I recently wrote two articles in which I sought to highlight the grave injustice being done to the rule of law and the system of justice in Jamaica by the Delroy Chuck justice ministry.
The Chuck Justice ministry under the guise of freeing up court dockets has engaged in two counterproductive practices which benefit murderers and other criminals and ignores the sensibilities of crime victims.
(1) Sentence reduction day (2) expunging criminal records. Both practices help those who commit crimes even as the country is swamped with violent crimes and inundated in lesser crimes the lion’s share of which the system cannot even bother to prosecute.

Sentence Reduction Day A Travesty Which Ignores Victims Sensibilities…

The hyper-partisans faux patriots were quick to pounce stupidly labeling me with every pejorative in their vocabulary. They never bothered, or were able to debate the pros and cons of my arguments so they resorted to ad hominem attacks.
In fact, some of my friends argued that I simply had not done the necessary research or I would have seen that as it related to turning criminals back onto the streets it was confined only to people who were caught with a ganja spliff.

Jamaica: Expunging Criminal Records Will Have Disastrous Consequences For Country’s Credibility

For the record, I make no distinction between expunging criminal records[a] (unless the person’s record being sanitized has stayed out of trouble for at least 20-years) and [b] reducing the sentence of murderers simply because they make a guilty plea as is administered in this cavalier and cynical way.

Though this does not cause any outrage in Jamaica, the case of murder against  Christopher Johnson in a Kingston courtroom should elicit howls of condemnation from well-intentioned people everywhere.
Johnson was charged with the murder of Elaine Lawrence whom he fatally shot in the face as she tried to defend her daughter.
The trial judge Vivienne Harris flippantly offered the murdering monster the option to decide whether he wanted to plead guilty to non-capital murder and serve a 10-year prison sentence or be convicted and having to do 20 years.

This writer has long advocated for mandatory minimum sentences for murder and other violent crimes. Last year alone Jamaican police reported that there were 1616 murders reported to them. This figure does not cover other shootings in which the victims were not killed or may have died days or weeks later.
Given these facts, the conventional wisdom would suggest a strengthening of the Island’s laws instead of making these reckless concessions to murderers.

The callous lack of deference that this process represents to those murdered and their families is remarkable considering that in other jurisdictions family members of murdered victims are given tremendous respect and deference in the criminal justice system.
As I stated in the first article above, embarking on a willy-nilly process of half off justice is in and of itself prejudicial and injurious to the process of justice because it creates the unintended prospect of encouraging more murders and the practices which clogged the courts’ dockets in the first place.

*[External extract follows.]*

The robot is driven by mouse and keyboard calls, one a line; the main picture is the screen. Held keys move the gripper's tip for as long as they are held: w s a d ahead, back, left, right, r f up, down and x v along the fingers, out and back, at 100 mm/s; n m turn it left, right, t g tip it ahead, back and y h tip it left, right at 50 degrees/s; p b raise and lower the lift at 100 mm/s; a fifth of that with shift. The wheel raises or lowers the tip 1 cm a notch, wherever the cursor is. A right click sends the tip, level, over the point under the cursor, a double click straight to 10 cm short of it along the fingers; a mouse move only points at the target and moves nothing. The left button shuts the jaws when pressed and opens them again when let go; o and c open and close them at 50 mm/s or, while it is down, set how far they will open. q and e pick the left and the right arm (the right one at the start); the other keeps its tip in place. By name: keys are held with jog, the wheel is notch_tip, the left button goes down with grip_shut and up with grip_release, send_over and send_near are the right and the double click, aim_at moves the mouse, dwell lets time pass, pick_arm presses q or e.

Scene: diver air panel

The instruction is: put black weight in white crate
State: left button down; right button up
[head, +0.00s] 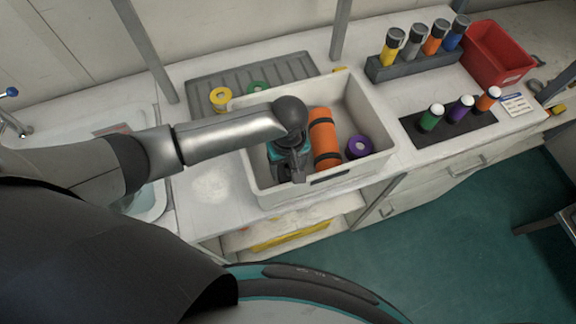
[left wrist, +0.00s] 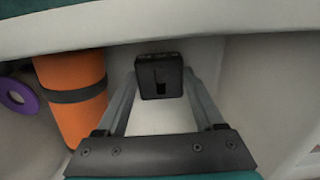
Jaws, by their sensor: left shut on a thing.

Christopher Johnson pulled a gun from his waistband and shot Elaine Lawrence in the face twice merely for standing up to him in defense of her daughter.
Johnson’s Lawyer told the court that the daughter of the slain woman said “things” to his client. “She was dissin’ [disrespecting] him and dissin’ him big time.”
A shocking admission of guilt which is not a plausible criminal defense but an egregious justification for a cowardly and dastardly act by a common murdering punk.
Even though this accused have spent four years in prison a 14-year prison sentence for capital murder ought not to be an acceptable sentence for that level of barbarism.